Chaque film de Kubrick explore le conflit qui oppose l'intelligence à ce qu'elle produit. Cette cruelle tendance qu'a la raison, au-delà d'une certaine limite, à se dévorer elle-même pour basculer dans la stupeur, le non-sens, la bêtise, la peur et les affres de l'égarement.

L'ambivalence de l'intelligence kubrickienne

Ce point de bascule, ce tumulte anime l’œuvre du cinéaste, où l'intelligence est toujours porteuse d'un pouvoir ambivalent. Poussée à bout, elle donne la logorrhée mentale qui empoisonne les méninges d'Humbert Humbert, dans Lolita. Ou bien la démence paranoïaque de Jack Nicholson dans Shining : l’image du fou satisfait de son œuvre, à savoir la répétition sur des centaines de page du même proverbe, « un tiens vaut mieux que deux tu l’auras » (« all work and no play makes Jack a dull boy »), a la saveur de la confession d’un enfant du XXème siècle.

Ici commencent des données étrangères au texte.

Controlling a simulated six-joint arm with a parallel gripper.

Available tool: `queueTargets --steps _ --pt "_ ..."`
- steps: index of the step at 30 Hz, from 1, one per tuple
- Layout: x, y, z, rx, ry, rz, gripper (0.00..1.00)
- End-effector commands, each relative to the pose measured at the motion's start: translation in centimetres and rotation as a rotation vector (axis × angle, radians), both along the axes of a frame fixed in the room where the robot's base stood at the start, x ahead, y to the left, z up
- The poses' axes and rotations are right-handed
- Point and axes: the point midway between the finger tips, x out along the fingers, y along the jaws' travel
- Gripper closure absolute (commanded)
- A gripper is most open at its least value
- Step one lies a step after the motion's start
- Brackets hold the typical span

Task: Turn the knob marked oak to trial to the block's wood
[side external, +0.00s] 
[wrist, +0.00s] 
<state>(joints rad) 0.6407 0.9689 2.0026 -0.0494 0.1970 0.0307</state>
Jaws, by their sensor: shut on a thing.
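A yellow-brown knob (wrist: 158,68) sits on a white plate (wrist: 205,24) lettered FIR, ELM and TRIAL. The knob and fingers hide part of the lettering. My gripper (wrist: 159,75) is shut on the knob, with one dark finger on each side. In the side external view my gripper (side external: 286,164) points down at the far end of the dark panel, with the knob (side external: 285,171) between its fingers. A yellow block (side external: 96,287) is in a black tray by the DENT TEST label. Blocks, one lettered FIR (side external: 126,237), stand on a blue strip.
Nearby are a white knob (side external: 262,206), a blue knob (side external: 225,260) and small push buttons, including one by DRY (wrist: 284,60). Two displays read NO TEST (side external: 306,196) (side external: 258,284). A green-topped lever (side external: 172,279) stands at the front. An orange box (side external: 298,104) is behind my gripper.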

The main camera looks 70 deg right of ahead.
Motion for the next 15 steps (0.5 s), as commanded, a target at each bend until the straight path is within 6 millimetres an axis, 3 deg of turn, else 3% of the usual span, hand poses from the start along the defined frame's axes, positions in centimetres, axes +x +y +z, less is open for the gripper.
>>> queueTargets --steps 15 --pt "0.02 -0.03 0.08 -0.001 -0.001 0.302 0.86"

Ouvrez les journaux : l'esprit est un OVNI capable d'échapper à tout contrôle, un monolithe anthracite à usage indéterminé, qui flotte dans l’espace, et dont la folie destructrice n’a rien à envier à celle des passions. Rappelez-vous l’ouverture de 2001 : un singe hirsute et agressif lance un os qui se change en vaisseau spatial.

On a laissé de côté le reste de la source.